Чичикапо меня допрашивал и при этом применял физические методы воздействия. Он требовал, чтобы я признался в участии в к-p организации и дал её центр, чтобы написал о вредительской работе, что, мол, ненавидел русский язык.

Я с этим не соглашался и спросил: «Как это ненавидел русский язык?». Тогда мне попытались это обвинение указать по адресу Величко.

Когда меня освободили из-под стражи, я только через 6 дней, после бесчисленных обращений в АХО НКВД, получил автомашину. Последняя была в негодном состоянии и во время моего ареста прошла 17 тысяч [км], будучи использована НКВД как дежурная машина. Не успел я отъехать этой машиной от Управления НКВД, как она стала. Днём мне стыдно было взять лошадей и отвезти машину, и поэтому я дождался ночи, взял пару лошадей и завёз машину во двор.

Во время допроса Чичикало мне сказал: «Спроси в камере, можно ли Чичи-кало не дать показаний?», и, действительно, в камере, когда я сказал, что меня допрашивает Чичикало, мне сказали, что я - погибший человек и всё равно ему показания дам. Обращение Чичикало со мной может характеризовать такого рода фраза, когда он мне говорил: «Печёнки отобьём, по одной жиле вытянем, а потом расстреляем».

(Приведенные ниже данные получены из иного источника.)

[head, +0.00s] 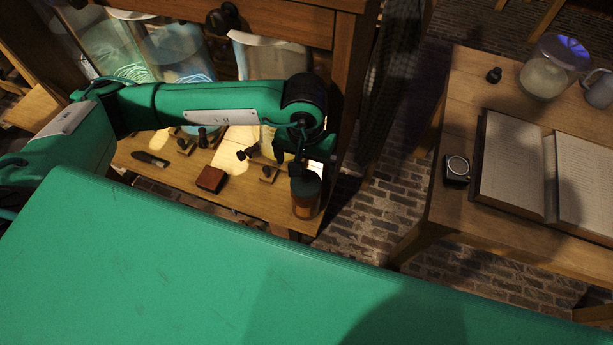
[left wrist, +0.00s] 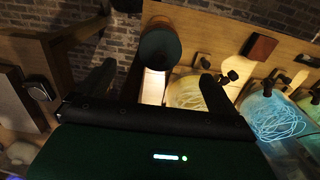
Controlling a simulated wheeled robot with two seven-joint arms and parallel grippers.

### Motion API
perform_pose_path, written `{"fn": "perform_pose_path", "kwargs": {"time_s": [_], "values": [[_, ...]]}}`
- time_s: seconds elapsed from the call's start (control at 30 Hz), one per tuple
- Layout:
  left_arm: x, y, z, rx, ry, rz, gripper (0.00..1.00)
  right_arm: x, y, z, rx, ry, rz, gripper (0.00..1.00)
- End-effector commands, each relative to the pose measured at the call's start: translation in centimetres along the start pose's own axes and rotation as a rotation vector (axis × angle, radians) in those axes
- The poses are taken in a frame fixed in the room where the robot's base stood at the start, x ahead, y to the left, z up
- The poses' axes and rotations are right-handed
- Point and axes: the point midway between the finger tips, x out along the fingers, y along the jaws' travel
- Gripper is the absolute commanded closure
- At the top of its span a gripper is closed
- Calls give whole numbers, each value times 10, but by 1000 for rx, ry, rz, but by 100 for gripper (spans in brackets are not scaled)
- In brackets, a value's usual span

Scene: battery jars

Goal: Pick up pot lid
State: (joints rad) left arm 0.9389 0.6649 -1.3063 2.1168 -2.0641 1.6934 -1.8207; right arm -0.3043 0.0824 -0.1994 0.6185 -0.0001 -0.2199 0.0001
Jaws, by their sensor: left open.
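A dark, round pot lid (head: 306,184) sits on a small amber pot (head: 305,208) at the right front corner of the wooden bench. In the left wrist view the lid (left wrist: 160,45) shows from above, upper middle, beyond the fingers. My left gripper (head: 299,160) hangs just above and behind the lid in the head view, partly hidden by its own wrist. In the left wrist view its two dark fingers (left wrist: 157,78) are apart with nothing between them. Whether a finger touches the lid cannot be told. My right gripper is not in view.
The bench (head: 270,213) holds a red-brown block (head: 211,179), small dark-knobbed fittings and large glass jars (head: 178,52) with coiled wire behind. A wooden post (head: 350,75) stands right of the gripper. A separate table (head: 455,110) at right carries an open book (head: 512,165) and a jar.

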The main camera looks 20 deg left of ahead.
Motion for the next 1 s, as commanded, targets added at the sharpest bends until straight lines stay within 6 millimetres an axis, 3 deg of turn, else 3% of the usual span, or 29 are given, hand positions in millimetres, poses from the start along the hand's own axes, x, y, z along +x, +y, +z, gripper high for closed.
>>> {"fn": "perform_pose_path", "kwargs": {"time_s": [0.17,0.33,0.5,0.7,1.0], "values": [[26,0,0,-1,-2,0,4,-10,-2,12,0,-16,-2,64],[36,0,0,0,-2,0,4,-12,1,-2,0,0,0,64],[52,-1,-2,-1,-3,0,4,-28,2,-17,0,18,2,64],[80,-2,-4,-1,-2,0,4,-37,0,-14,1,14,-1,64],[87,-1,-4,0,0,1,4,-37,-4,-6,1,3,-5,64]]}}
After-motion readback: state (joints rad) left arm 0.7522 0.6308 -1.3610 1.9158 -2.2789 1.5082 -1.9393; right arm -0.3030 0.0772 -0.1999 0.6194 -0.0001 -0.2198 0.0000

Чичикало меня избивал только один день, но когда я ему рассказал, кто я. кто мои родители, поведение Чичикало изменилось в лучшую сторону, но оно ещё далеко было от культурного допроса следователя.

Когда я отказывался давать показания, Чичикало мне говорил: «Иди в камеру, а потом я тебя пущу на конвейер».

Обв[иняемый] ЧИЧИКАЛО: О центре организации и ненависти к русскому языку у меня с Садалюком разговора не было.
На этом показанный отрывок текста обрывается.